Task details:
Every line below is to be copied exactly, with the pictures left out.
========================================
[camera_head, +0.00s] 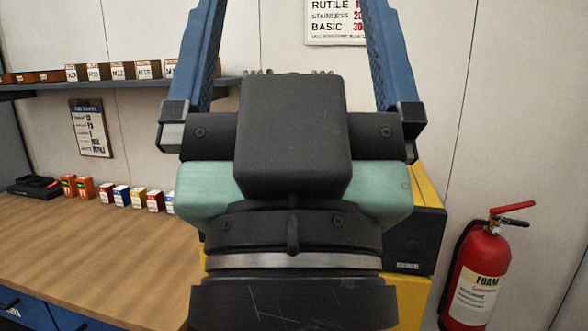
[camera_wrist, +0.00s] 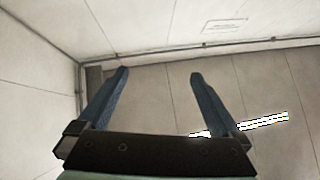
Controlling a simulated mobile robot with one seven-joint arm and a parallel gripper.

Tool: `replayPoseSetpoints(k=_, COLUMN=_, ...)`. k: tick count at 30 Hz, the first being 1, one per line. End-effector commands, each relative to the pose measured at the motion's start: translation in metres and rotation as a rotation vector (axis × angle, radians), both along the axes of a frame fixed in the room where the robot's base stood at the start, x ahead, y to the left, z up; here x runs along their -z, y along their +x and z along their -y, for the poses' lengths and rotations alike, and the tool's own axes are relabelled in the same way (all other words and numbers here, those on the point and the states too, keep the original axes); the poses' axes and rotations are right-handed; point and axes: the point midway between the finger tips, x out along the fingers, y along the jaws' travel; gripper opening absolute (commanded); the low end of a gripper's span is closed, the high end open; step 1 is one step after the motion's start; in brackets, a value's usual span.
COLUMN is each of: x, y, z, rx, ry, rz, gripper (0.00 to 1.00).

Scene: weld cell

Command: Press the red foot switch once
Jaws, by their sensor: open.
========================================
Task answer:
[camera_head, +0.00s] 
[camera_wrist, +0.00s] 
Controlling a simulated mobile robot with one seven-joint arm and a parallel gripper.

Tool: `replayPoseSetpoints(k=_, COLUMN=_, ...)`. k: tick count at 30 Hz, the first being 1, one per line. End-effector commands, each relative to the pose measured at the motion's start: translation in metres and rotation as a rotation vector (axis × angle, radians), both along the axes of a frame fixed in the room where the robot's base stood at the start, x ahead, y to the left, z up; here x runs along their -z, y along their +x and z along their -y, for the poses' lengths and rotations alike, and the tool's own axes are relabelled in the same way (all other words and numbers here, those on the point and the states too, keep the original axes); the poses' axes and rotations are right-handed; point and axes: the point midway between the finger tips, x out along the fingers, y along the jaws' travel; gripper opening absolute (commanded); the low end of a gripper's span is closed, the high end open; step 1 is one step after the motion's start; in brackets, a value's usual span.
COLUMN is each of: x, y, z, rx, ry, rz, gripper (0.00 to 1.00).

Scene: weld cell

Command: Press the red foot switch once
Jaws, by their sensor: open.

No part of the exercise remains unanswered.